=== Dataset extract ===
_ _ _ _

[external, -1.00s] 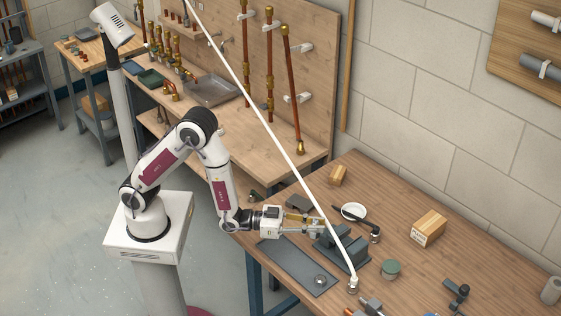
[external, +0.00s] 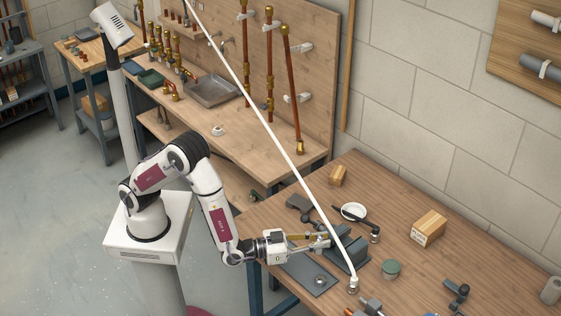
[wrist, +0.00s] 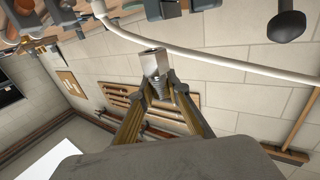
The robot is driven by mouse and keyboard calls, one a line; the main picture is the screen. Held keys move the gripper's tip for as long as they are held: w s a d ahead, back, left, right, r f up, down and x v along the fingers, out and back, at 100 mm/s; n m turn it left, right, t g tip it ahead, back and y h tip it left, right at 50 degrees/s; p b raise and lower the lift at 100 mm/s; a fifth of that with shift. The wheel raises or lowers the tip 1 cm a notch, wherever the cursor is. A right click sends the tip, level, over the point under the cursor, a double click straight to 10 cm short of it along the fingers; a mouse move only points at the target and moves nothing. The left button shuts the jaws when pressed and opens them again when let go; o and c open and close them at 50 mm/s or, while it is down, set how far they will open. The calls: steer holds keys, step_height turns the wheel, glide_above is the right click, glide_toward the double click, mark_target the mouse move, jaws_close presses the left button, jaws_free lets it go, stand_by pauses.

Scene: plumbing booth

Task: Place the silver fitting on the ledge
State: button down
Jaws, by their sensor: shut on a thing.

_ _ _ _

=== What to produce ===
Check every line of the data, and copy the ones that contain "button".

=== Solution to this task ===
The robot is driven by mouse and keyboard calls, one a line; the main picture is the screen. Held keys move the gripper's tip for as long as they are held: w s a d ahead, back, left, right, r f up, down and x v along the fingers, out and back, at 100 mm/s; n m turn it left, right, t g tip it ahead, back and y h tip it left, right at 50 degrees/s; p b raise and lower the lift at 100 mm/s; a fifth of that with shift. The wheel raises or lowers the tip 1 cm a notch, wherever the cursor is. A right click sends the tip, level, over the point under the cursor, a double click straight to 10 cm short of it along the fingers; a mouse move only points at the target and moves nothing. The left button shuts the jaws when pressed and opens them again when let go; o and c open and close them at 50 mm/s or, while it is down, set how far they will open. The calls: steer holds keys, step_height turns the wheel, glide_above is the right click, glide_toward the double click, mark_target the mouse move, jaws_close presses the left button, jaws_free lets it go, stand_by pauses.
State: button down

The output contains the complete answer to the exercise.